Nunes: What can we expect from Rocket in terms of price?

Walters: Certainly, in any industry, when things get challenging, people often lean towards price. And we saw that now, it got difficult. That’s where I go back to our balance sheet. We’re going to be competitive. Margin pressure is still high. It’s abated some. But it still takes a while. That’s where I talked about capacity in the industry that continues to come out. We’re starting to see it now. A lot of people were hesitant to capitulate. But you’ve seen companies sell. You saw Homepoint, for example, sold their operations to The Loan Store. Other people are downsizing substantially. Many companies have 10% of the employees they had two years ago. It’s only a matter of time before many of those exit the industry. That’s a natural cleansing that takes place. 

Nunes: Is the banking crisis over?

Walters: The financial crisis was about bad loans – loans that were improperly made that ended up defaulting. The problem that some banks have today is about mismatches: their deposits are at a higher rate than their investments because the Federal Reserve raised rates so quickly in one year. Plus, some of these banks have highly concentrated deposits. From our perspective, the backbone is Fannie Mae, Freddie Mac, and Ginnie Mae. Those are rock-solid data that there’s no concern. 

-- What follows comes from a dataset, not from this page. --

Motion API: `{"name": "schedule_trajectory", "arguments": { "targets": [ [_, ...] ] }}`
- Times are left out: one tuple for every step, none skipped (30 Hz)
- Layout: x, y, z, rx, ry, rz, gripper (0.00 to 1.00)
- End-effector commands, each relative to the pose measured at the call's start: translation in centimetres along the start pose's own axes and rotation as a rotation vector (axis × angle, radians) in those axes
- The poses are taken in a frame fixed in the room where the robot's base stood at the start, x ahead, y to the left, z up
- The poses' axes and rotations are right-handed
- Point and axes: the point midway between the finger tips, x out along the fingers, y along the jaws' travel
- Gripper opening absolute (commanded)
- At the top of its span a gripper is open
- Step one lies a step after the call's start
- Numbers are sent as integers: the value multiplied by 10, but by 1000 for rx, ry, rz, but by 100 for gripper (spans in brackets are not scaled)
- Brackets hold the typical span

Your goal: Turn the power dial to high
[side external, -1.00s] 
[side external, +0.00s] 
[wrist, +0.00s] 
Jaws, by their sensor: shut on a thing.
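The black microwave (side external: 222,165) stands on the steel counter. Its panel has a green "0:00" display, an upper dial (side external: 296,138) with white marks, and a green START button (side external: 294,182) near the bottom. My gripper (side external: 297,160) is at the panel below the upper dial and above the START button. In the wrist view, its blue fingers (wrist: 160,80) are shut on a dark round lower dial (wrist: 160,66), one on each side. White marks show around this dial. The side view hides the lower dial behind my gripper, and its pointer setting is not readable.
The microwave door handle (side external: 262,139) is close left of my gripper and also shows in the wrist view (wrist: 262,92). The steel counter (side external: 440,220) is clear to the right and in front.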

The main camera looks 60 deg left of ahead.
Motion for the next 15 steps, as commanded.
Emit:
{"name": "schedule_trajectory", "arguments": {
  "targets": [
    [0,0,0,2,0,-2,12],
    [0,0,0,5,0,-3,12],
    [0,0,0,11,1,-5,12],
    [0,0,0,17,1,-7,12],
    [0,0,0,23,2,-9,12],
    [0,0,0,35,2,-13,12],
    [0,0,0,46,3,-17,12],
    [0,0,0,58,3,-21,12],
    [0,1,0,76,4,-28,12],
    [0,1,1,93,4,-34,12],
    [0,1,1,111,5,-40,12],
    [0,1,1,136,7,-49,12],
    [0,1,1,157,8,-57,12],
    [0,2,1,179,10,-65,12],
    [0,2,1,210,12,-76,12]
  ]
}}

Regarding our financing sources, we’ve worked tirelessly over the last 13-14 years to diversify those funding sources. So quite frankly, if things were to get worse – and I don’t want that to happen by any means – the effect actually would be positive because there’s a high likelihood that you’ll see long-term interest rates fall in response, which would be beneficial to us and to people getting mortgages.